Job: Make an exact copy of the lines, leaving the pictures out.

Data shown:

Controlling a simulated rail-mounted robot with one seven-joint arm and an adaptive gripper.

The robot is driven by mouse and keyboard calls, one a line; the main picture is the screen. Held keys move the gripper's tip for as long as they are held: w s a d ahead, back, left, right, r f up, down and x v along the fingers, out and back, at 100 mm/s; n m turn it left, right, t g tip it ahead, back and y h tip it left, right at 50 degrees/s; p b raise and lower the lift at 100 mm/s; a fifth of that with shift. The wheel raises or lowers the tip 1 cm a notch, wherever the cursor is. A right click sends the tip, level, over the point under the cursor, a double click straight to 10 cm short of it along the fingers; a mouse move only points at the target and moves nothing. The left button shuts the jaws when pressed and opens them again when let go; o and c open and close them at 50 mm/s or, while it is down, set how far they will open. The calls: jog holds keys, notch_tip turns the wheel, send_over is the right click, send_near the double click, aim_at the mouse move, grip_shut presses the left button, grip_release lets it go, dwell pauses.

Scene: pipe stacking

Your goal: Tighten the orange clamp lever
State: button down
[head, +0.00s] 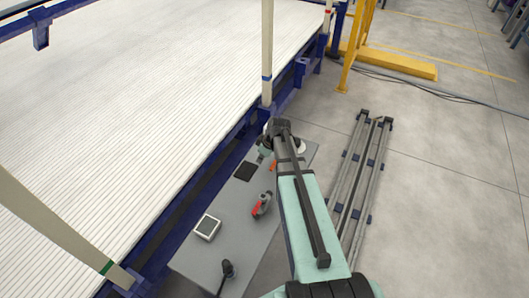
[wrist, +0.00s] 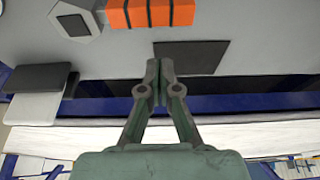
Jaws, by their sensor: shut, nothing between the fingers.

Exercise response:
Controlling a simulated rail-mounted robot with one seven-joint arm and an adaptive gripper.

The robot is driven by mouse and keyboard calls, one a line; the main picture is the screen. Held keys move the gripper's tip for as long as they are held: w s a d ahead, back, left, right, r f up, down and x v along the fingers, out and back, at 100 mm/s; n m turn it left, right, t g tip it ahead, back and y h tip it left, right at 50 degrees/s; p b raise and lower the lift at 100 mm/s; a fifth of that with shift. The wheel raises or lowers the tip 1 cm a notch, wherever the cursor is. A right click sends the tip, level, over the point under the cursor, a double click straight to 10 cm short of it along the fingers; a mouse move only points at the target and moves nothing. The left button shuts the jaws when pressed and opens them again when let go; o and c open and close them at 50 mm/s or, while it is down, set how far they will open. The calls: jog holds keys, notch_tip turns the wheel, send_over is the right click, send_near the double click, aim_at the mouse move, grip_shut presses the left button, grip_release lets it go, dwell pauses.

Scene: pipe stacking

Your goal: Tighten the orange clamp lever
State: button down
[head, +0.00s] 
[wrist, +0.00s] 
Jaws, by their sensor: shut, nothing between the fingers.

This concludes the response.